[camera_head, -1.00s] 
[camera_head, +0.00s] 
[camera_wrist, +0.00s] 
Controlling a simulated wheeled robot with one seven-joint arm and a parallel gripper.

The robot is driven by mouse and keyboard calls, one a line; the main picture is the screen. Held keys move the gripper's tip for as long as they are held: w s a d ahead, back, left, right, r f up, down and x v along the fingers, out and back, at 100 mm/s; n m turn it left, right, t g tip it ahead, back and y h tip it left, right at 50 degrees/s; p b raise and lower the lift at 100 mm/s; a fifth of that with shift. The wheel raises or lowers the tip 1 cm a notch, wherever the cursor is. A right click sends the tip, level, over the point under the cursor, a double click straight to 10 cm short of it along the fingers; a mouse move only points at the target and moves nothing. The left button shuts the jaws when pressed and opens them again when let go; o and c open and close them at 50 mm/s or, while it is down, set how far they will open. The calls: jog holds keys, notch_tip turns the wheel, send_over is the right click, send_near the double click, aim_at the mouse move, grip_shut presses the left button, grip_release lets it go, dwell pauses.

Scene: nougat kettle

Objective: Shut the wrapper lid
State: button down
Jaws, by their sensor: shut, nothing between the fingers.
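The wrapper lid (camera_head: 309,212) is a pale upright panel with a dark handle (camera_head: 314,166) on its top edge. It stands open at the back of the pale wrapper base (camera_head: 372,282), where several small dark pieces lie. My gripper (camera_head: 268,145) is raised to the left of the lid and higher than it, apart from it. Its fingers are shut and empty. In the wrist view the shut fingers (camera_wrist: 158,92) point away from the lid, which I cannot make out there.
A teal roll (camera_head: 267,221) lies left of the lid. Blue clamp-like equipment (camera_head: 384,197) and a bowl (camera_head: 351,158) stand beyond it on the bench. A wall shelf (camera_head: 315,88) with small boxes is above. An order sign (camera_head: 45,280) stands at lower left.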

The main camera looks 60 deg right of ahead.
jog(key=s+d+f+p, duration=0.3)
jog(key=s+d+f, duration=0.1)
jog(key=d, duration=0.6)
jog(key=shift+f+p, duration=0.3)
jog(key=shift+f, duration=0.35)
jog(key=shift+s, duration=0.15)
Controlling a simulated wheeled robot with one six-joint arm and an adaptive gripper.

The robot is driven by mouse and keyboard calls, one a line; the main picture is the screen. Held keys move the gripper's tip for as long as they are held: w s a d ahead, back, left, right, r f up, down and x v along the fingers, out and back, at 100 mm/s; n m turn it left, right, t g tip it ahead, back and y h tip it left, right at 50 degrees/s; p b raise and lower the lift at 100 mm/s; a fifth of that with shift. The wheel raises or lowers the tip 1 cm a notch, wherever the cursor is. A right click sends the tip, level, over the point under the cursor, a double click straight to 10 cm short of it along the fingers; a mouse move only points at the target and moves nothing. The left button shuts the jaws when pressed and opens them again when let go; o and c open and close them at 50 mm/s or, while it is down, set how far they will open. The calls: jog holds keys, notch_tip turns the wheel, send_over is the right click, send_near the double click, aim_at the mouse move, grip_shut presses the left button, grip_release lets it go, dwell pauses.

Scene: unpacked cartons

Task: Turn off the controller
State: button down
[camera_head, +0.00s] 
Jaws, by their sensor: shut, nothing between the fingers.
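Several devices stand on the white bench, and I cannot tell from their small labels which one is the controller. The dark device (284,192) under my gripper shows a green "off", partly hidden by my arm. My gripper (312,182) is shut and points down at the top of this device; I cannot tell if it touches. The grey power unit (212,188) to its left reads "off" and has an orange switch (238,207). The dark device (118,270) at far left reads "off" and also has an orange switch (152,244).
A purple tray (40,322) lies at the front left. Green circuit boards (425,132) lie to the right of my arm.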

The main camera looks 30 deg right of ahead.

• Task instructions: Starting at the first line of the records above, please copy each line exactly until you reach the line containing "Controlling a simulated wheeled robot with one seven-joint". Include that line and stop there.

• Correct answer:
[camera_head, -1.00s] 
[camera_head, +0.00s] 
[camera_wrist, +0.00s] 
Controlling a simulated wheeled robot with one seven-joint arm and a parallel gripper.

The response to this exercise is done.